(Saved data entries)
** start **
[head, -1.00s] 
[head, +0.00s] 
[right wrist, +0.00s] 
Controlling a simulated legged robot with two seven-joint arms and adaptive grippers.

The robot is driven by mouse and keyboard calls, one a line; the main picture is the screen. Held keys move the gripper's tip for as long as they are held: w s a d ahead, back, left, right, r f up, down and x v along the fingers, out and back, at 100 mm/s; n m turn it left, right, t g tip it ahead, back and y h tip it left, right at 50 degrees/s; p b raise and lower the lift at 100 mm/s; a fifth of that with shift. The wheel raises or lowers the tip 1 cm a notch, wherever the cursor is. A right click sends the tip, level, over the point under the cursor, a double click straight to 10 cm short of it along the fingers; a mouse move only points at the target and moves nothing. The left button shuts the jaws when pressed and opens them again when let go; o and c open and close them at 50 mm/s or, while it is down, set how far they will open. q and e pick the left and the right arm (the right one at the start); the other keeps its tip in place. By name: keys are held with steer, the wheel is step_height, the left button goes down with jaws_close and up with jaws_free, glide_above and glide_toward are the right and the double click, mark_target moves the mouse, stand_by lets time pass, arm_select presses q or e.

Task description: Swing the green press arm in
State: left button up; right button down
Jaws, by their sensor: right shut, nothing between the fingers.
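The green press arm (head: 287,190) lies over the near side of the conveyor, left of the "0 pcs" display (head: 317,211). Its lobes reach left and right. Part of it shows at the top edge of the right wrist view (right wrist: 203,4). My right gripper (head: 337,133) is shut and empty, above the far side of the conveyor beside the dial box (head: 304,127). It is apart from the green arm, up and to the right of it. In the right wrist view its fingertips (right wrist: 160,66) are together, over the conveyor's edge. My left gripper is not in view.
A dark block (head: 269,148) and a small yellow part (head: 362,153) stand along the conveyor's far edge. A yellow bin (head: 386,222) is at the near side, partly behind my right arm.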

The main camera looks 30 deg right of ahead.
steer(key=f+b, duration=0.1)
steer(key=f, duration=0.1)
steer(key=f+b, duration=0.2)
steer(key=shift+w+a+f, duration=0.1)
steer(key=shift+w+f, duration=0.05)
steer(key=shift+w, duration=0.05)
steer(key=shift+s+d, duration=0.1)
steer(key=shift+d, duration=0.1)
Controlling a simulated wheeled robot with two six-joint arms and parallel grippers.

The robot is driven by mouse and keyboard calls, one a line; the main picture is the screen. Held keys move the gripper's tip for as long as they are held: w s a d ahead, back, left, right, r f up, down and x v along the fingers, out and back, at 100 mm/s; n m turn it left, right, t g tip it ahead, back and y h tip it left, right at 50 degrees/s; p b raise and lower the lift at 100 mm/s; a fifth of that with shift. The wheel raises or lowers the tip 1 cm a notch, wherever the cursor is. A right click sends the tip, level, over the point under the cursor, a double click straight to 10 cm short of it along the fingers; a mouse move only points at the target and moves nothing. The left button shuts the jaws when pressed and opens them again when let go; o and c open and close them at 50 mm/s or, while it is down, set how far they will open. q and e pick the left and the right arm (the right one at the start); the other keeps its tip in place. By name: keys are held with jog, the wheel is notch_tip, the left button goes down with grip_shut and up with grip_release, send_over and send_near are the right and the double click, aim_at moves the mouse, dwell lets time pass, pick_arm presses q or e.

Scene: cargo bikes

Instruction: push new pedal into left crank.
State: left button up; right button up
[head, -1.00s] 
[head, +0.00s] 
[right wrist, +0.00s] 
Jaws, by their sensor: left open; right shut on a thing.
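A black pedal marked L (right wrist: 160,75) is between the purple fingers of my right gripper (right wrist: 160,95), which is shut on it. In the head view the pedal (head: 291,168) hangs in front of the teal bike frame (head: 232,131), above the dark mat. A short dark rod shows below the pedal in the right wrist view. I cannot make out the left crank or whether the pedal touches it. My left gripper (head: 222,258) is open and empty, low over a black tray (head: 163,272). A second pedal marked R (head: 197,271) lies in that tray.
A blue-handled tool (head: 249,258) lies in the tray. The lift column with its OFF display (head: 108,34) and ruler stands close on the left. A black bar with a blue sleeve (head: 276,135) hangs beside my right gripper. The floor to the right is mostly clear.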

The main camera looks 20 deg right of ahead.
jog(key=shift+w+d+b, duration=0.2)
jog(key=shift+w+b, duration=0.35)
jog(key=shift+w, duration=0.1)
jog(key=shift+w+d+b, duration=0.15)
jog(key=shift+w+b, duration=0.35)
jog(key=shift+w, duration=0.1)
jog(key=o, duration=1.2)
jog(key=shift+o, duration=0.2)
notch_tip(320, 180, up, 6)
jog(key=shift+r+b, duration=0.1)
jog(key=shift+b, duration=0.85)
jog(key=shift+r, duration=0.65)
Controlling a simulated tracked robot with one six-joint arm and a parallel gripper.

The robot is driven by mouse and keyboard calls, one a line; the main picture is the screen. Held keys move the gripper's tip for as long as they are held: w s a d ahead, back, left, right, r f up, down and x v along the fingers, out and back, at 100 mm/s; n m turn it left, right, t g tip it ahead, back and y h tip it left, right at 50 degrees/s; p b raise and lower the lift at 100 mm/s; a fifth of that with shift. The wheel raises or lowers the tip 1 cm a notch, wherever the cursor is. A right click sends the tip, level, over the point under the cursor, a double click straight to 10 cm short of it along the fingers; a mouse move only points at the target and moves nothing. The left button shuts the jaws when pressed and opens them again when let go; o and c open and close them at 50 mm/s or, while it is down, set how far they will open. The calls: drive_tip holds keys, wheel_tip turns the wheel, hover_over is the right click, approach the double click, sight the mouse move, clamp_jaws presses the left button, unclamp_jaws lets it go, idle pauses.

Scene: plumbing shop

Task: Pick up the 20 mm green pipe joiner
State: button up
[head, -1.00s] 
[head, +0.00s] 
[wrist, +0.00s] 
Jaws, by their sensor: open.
** end **
§ TASK:
Once more, set down the full listing, verbatim.

§ FULL RESPONSE:
[head, -1.00s] 
[head, +0.00s] 
[right wrist, +0.00s] 
Controlling a simulated legged robot with two seven-joint arms and adaptive grippers.

The robot is driven by mouse and keyboard calls, one a line; the main picture is the screen. Held keys move the gripper's tip for as long as they are held: w s a d ahead, back, left, right, r f up, down and x v along the fingers, out and back, at 100 mm/s; n m turn it left, right, t g tip it ahead, back and y h tip it left, right at 50 degrees/s; p b raise and lower the lift at 100 mm/s; a fifth of that with shift. The wheel raises or lowers the tip 1 cm a notch, wherever the cursor is. A right click sends the tip, level, over the point under the cursor, a double click straight to 10 cm short of it along the fingers; a mouse move only points at the target and moves nothing. The left button shuts the jaws when pressed and opens them again when let go; o and c open and close them at 50 mm/s or, while it is down, set how far they will open. q and e pick the left and the right arm (the right one at the start); the other keeps its tip in place. By name: keys are held with steer, the wheel is step_height, the left button goes down with jaws_close and up with jaws_free, glide_above and glide_toward are the right and the double click, mark_target moves the mouse, stand_by lets time pass, arm_select presses q or e.

Task description: Swing the green press arm in
State: left button up; right button down
Jaws, by their sensor: right shut, nothing between the fingers.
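The green press arm (head: 287,190) lies over the near side of the conveyor, left of the "0 pcs" display (head: 317,211). Its lobes reach left and right. Part of it shows at the top edge of the right wrist view (right wrist: 203,4). My right gripper (head: 337,133) is shut and empty, above the far side of the conveyor beside the dial box (head: 304,127). It is apart from the green arm, up and to the right of it. In the right wrist view its fingertips (right wrist: 160,66) are together, over the conveyor's edge. My left gripper is not in view.
A dark block (head: 269,148) and a small yellow part (head: 362,153) stand along the conveyor's far edge. A yellow bin (head: 386,222) is at the near side, partly behind my right arm.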

The main camera looks 30 deg right of ahead.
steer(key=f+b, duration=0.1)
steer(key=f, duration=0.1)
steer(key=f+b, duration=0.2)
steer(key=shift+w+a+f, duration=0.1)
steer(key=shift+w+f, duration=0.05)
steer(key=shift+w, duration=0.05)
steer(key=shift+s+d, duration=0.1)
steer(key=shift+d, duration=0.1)
Controlling a simulated wheeled robot with two six-joint arms and parallel grippers.

The robot is driven by mouse and keyboard calls, one a line; the main picture is the screen. Held keys move the gripper's tip for as long as they are held: w s a d ahead, back, left, right, r f up, down and x v along the fingers, out and back, at 100 mm/s; n m turn it left, right, t g tip it ahead, back and y h tip it left, right at 50 degrees/s; p b raise and lower the lift at 100 mm/s; a fifth of that with shift. The wheel raises or lowers the tip 1 cm a notch, wherever the cursor is. A right click sends the tip, level, over the point under the cursor, a double click straight to 10 cm short of it along the fingers; a mouse move only points at the target and moves nothing. The left button shuts the jaws when pressed and opens them again when let go; o and c open and close them at 50 mm/s or, while it is down, set how far they will open. q and e pick the left and the right arm (the right one at the start); the other keeps its tip in place. By name: keys are held with jog, the wheel is notch_tip, the left button goes down with grip_shut and up with grip_release, send_over and send_near are the right and the double click, aim_at moves the mouse, dwell lets time pass, pick_arm presses q or e.

Scene: cargo bikes

Instruction: push new pedal into left crank.
State: left button up; right button up
[head, -1.00s] 
[head, +0.00s] 
[right wrist, +0.00s] 
Jaws, by their sensor: left open; right shut on a thing.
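A black pedal marked L (right wrist: 160,75) is between the purple fingers of my right gripper (right wrist: 160,95), which is shut on it. In the head view the pedal (head: 291,168) hangs in front of the teal bike frame (head: 232,131), above the dark mat. A short dark rod shows below the pedal in the right wrist view. I cannot make out the left crank or whether the pedal touches it. My left gripper (head: 222,258) is open and empty, low over a black tray (head: 163,272). A second pedal marked R (head: 197,271) lies in that tray.
A blue-handled tool (head: 249,258) lies in the tray. The lift column with its OFF display (head: 108,34) and ruler stands close on the left. A black bar with a blue sleeve (head: 276,135) hangs beside my right gripper. The floor to the right is mostly clear.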

The main camera looks 20 deg right of ahead.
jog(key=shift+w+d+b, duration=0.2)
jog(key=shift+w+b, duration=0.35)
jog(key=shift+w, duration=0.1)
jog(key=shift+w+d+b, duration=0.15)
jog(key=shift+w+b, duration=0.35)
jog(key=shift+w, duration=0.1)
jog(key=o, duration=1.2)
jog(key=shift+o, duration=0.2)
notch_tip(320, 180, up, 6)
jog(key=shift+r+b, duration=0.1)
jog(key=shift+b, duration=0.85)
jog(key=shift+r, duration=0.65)
Controlling a simulated tracked robot with one six-joint arm and a parallel gripper.

The robot is driven by mouse and keyboard calls, one a line; the main picture is the screen. Held keys move the gripper's tip for as long as they are held: w s a d ahead, back, left, right, r f up, down and x v along the fingers, out and back, at 100 mm/s; n m turn it left, right, t g tip it ahead, back and y h tip it left, right at 50 degrees/s; p b raise and lower the lift at 100 mm/s; a fifth of that with shift. The wheel raises or lowers the tip 1 cm a notch, wherever the cursor is. A right click sends the tip, level, over the point under the cursor, a double click straight to 10 cm short of it along the fingers; a mouse move only points at the target and moves nothing. The left button shuts the jaws when pressed and opens them again when let go; o and c open and close them at 50 mm/s or, while it is down, set how far they will open. The calls: drive_tip holds keys, wheel_tip turns the wheel, hover_over is the right click, approach the double click, sight the mouse move, clamp_jaws presses the left button, unclamp_jaws lets it go, idle pauses.

Scene: plumbing shop

Task: Pick up the 20 mm green pipe joiner
State: button up
[head, -1.00s] 
[head, +0.00s] 
[wrist, +0.00s] 
Jaws, by their sensor: open.

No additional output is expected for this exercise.